Esse direito de livre circulação reveste especificidades no caso dos trabalhadores transfronteiriços que, por definição, residem num Estado-Membro e trabalham noutro, territorialmente adjacente ao primeiro. Contrariamente aos demais trabalhadores que exercem plenamente a liberdade de circulação, estes trabalhadores mantêm a residência do Estado de origem, pelo que o seu estatuto reclama regras especiais no que toca à segurança social, às obrigações tributárias, e ao direito laboral. Neste ponto, propomo-nos a analisar em particular o caso dos trabalhadores transfronteiriços Portugal-Espanha dando conta de algumas dificuldades que se têm feito sentir na prática, e que podem consubstanciar entraves à liberdade de circulação dessas pessoas.

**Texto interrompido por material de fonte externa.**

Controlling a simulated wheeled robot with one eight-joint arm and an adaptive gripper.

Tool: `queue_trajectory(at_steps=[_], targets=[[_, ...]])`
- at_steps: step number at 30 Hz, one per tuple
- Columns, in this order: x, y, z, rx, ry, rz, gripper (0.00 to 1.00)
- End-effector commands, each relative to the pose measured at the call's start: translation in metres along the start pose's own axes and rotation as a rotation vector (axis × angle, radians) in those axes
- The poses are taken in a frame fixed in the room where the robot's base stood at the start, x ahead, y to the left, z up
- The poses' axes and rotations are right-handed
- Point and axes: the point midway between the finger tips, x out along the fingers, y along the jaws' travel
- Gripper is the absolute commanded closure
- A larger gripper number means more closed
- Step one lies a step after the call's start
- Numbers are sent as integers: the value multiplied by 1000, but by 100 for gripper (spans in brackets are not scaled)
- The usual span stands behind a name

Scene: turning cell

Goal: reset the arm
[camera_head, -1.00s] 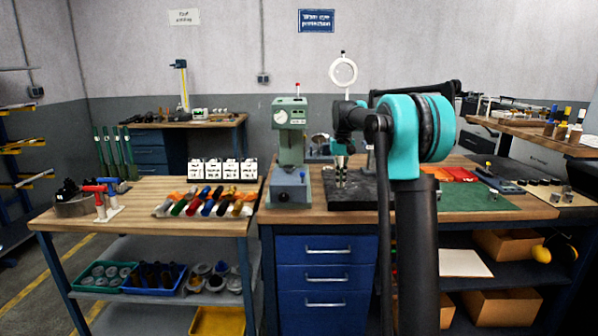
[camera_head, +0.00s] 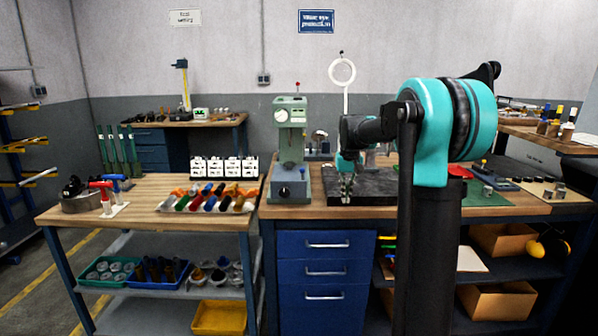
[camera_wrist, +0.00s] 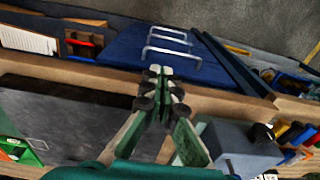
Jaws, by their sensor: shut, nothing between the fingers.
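My arm rises at the right of the head view and folds over toward the bench, with its teal joint high. My gripper (camera_head: 346,196) points down over the dark plate (camera_head: 378,184) on the wooden bench, just right of the green machine (camera_head: 291,150). In the wrist view, the fingertips of my gripper (camera_wrist: 160,72) are together with nothing between them. The dark plate (camera_wrist: 70,108) shows on the left there, and the bench's front edge lies beyond the fingers. I cannot tell whether the fingertips touch anything.
The blue drawer unit (camera_head: 326,255) stands under the bench front. A tray of coloured-handled tools (camera_head: 205,208) lies on the left table, near white labelled boxes (camera_head: 224,168). A round ring on a post (camera_head: 342,70) stands behind the plate. A green mat (camera_head: 485,198) lies right of my arm.

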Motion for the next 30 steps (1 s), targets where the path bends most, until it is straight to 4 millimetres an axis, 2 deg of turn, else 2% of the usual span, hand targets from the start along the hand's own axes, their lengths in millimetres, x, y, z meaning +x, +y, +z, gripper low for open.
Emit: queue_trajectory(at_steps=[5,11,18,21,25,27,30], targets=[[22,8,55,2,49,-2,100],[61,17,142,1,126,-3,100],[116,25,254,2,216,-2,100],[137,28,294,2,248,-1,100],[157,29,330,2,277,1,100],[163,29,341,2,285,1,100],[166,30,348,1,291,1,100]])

Breves notas sobre a liberdade de circulação dos trabalhadores na União Europeia
Antes de procedermos ao estudo da situação específica dos trabalhadores transfronteiriços, importa tecer algumas considerações, ainda que necessariamente breves, sobre o direito de livre circulação de trabalhadores nacionais de Estados-Membros da União Europeia (UE).
A livre circulação de trabalhadores está assegurada nos artigos 45. e ss. do Tratado de Funcionamento da União Europeia (TFUE). Trata-se de um direito complexo, que se desdobra num feixe de corolários, directamente conferidos pelo Tratado. Assim, a liberdade de circulação de trabalhadores abrange, desde logo, o direito de os trabalhadores responderem a ofertas de emprego efectivamente feitas noutros Estados-Membros, de se deslocarem livremente, para o efeito, no território desses Estados, de residirem num dos Estados-Membros a fim de nele exercerem uma actividade laboral, e de aí permanecerem no território. Estes direitos correspondem como que a corolários de «primeira linha», cuja relação com a liberdade de circulação é directa. Mas o direito de livre circulação de trabalhadores acarreta ainda o direito de residir num Estado-Membro depois de nele o trabalhador ter exercido uma actividade laboral, bem como a abolição de toda e qualquer discriminação em razão da nacionalidade, no que diz respeito ao emprego, à remuneração e demais condições de trabalho.
A jurisprudência do TJ é vastíssima no que toca a densificar os vários corolários do direito de livre circulação de trabalhadores, bem como no que respeita a determinar o que pode ser considerado como um obstáculo a essa livre circulação. Muita da jurisprudência foi consagrada na Directiva 38/2004/CE, hoje em vigor, e que regula o exercício da livre circulação de trabalhadores. A Directiva foi transposta para a ordem jurídica interna pela Lei n.º 37/2006, de 9 de Agosto.
Os trabalhadores transfronteiriços são trabalhadores que exercem o seu direito de livre circulação. No entanto, como veremos, levantam problemas específicos, uma vez que esses trabalhadores exerceram tal direito apenas parcialmente: trabalham num Estado-Membro e residem noutro. Comecemos, porém, por determinar o que se deve entender por «trabalhador transfronteiriço».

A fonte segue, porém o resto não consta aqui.